**The request:** Find the line containing "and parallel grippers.". Return it and every line after it, unchanged, up to and including the last line.

Records:
▬▬▬

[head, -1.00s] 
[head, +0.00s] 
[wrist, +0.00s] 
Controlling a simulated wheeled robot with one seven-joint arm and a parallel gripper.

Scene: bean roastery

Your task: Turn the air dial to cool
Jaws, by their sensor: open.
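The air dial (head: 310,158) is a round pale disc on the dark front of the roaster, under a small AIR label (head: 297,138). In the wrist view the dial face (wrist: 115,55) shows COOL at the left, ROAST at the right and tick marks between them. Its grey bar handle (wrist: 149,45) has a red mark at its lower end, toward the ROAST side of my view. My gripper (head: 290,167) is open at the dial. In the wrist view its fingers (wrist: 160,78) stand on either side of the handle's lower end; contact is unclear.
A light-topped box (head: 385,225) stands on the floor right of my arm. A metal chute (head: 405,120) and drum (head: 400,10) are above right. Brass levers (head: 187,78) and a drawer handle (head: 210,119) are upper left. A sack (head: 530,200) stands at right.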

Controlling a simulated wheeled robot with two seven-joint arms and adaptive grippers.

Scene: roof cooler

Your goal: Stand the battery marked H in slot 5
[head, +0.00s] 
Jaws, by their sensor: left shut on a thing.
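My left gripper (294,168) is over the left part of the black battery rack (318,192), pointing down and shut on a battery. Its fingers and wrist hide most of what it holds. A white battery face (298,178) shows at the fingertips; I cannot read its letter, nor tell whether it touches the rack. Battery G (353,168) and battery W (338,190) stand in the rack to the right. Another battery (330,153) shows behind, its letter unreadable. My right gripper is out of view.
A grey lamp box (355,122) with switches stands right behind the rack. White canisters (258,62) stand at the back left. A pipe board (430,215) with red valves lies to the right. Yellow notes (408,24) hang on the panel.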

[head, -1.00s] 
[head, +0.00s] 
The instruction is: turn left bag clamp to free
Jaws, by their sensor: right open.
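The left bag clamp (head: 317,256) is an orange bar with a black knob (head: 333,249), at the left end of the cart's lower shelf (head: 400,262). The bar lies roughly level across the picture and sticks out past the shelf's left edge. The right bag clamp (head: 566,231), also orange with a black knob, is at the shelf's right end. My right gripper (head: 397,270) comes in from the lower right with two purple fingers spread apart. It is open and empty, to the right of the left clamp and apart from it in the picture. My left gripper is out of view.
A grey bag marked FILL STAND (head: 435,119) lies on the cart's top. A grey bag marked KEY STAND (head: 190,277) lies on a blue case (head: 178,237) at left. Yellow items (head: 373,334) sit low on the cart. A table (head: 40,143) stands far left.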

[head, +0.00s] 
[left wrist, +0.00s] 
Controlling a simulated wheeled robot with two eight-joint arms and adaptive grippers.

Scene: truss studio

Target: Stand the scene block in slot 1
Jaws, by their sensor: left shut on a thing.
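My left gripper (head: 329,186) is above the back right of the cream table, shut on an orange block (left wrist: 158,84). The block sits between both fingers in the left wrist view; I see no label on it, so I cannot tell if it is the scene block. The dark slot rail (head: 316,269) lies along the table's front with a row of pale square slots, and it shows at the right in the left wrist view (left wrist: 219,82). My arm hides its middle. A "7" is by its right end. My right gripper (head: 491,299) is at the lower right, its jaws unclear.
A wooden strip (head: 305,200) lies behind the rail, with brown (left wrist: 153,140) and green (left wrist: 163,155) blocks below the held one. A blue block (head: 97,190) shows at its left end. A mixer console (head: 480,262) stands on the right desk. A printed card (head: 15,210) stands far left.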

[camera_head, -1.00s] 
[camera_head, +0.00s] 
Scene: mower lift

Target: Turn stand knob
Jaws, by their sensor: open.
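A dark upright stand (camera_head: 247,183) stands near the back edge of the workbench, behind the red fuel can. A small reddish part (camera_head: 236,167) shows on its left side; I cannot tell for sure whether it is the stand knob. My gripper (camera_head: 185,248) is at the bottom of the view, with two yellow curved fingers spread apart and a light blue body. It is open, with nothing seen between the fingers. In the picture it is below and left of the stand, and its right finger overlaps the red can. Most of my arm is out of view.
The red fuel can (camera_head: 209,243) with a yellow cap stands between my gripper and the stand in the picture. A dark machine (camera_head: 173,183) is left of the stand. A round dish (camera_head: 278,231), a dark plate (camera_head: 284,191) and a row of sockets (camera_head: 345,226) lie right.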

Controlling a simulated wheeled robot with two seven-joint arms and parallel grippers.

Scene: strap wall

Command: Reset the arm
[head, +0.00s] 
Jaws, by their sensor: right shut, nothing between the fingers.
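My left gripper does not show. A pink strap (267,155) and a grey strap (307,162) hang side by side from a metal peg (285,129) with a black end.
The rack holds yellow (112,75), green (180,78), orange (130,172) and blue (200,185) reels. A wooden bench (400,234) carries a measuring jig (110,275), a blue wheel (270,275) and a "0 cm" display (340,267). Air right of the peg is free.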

▬▬▬

**Complete answer:**
Controlling a simulated wheeled robot with two seven-joint arms and parallel grippers.

Scene: strap wall

Command: Reset the arm
[head, +0.00s] 
Jaws, by their sensor: right shut, nothing between the fingers.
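My left gripper does not show. A pink strap (267,155) and a grey strap (307,162) hang side by side from a metal peg (285,129) with a black end.
The rack holds yellow (112,75), green (180,78), orange (130,172) and blue (200,185) reels. A wooden bench (400,234) carries a measuring jig (110,275), a blue wheel (270,275) and a "0 cm" display (340,267). Air right of the peg is free.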

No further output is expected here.